### Record excerpts
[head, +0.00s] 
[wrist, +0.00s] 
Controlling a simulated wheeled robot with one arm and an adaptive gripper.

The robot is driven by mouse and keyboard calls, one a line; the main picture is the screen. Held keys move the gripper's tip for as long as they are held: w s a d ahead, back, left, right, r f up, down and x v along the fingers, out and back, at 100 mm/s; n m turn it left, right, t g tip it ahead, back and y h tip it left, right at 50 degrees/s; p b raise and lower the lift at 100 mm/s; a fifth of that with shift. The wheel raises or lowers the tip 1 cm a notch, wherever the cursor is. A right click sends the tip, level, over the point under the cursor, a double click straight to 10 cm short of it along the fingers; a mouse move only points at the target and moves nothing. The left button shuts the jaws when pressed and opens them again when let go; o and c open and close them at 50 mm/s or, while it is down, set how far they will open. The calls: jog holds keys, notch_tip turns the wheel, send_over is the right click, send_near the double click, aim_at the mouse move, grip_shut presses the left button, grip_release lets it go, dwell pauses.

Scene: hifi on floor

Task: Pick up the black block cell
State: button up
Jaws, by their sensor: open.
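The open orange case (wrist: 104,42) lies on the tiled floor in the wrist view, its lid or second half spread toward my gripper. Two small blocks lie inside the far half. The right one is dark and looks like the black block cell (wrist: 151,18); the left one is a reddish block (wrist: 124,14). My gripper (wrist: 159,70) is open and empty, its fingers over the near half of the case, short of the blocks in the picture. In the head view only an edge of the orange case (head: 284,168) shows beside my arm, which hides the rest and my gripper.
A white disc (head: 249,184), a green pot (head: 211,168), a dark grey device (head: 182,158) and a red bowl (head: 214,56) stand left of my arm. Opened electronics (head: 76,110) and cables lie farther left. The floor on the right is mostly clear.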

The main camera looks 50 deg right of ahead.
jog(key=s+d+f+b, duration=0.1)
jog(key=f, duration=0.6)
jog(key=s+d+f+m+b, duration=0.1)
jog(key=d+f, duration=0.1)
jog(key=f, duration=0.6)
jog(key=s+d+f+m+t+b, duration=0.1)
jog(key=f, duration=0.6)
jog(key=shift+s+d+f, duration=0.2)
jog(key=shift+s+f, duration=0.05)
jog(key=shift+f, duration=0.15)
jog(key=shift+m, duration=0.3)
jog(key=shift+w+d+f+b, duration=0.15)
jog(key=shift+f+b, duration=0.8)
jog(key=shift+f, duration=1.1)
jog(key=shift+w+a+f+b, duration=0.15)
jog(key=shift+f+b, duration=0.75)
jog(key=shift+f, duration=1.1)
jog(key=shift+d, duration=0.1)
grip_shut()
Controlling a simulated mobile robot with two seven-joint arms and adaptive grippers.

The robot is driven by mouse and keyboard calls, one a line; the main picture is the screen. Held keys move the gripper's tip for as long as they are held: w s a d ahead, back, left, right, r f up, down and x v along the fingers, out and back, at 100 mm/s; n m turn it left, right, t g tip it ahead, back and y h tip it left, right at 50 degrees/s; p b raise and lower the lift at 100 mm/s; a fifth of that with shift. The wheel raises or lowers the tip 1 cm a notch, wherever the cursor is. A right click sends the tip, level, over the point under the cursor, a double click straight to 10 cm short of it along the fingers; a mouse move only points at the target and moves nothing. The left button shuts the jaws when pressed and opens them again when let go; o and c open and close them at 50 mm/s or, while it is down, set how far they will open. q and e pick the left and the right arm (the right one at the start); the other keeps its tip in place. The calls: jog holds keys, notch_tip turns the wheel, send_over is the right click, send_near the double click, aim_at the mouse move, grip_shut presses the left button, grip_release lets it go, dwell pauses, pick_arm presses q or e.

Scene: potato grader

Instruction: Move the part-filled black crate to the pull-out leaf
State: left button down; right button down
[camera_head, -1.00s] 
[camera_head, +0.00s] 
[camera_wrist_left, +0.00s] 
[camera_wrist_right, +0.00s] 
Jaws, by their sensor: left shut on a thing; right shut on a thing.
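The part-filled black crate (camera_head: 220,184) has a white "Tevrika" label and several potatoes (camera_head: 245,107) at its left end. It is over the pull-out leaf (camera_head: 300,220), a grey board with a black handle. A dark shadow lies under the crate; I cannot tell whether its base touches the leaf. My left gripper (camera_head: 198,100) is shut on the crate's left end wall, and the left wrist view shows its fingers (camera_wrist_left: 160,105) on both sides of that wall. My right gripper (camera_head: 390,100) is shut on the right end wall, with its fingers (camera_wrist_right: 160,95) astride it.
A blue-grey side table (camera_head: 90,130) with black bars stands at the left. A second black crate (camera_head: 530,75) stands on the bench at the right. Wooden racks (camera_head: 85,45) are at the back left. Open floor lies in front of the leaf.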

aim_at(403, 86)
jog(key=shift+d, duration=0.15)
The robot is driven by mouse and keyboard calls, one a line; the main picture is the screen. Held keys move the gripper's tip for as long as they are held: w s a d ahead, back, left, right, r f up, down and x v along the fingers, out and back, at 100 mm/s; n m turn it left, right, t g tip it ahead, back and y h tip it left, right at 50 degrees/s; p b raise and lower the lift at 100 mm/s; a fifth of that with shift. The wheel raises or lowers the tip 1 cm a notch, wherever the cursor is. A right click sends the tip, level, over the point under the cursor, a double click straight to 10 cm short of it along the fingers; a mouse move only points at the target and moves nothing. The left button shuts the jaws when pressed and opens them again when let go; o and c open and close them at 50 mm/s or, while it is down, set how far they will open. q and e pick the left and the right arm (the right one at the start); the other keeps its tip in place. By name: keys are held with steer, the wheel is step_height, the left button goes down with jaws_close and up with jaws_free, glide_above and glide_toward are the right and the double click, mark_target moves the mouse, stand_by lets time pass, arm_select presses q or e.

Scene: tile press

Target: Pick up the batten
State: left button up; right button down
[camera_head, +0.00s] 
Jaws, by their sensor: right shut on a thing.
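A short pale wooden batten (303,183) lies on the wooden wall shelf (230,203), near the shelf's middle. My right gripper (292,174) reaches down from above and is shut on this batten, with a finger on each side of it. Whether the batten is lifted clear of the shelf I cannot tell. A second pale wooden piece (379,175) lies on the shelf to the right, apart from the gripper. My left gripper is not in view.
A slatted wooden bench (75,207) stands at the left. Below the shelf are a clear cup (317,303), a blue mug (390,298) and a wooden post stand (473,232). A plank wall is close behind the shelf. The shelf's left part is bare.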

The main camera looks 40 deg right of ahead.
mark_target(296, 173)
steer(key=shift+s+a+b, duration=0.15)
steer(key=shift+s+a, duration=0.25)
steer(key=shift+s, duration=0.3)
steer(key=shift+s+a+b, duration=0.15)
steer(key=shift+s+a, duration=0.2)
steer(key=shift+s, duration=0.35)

### Your objective
From the listing above, copy every line that includes the word "Scene".

### Finished task
Scene: hifi on floor
Scene: potato grader
Scene: tile press

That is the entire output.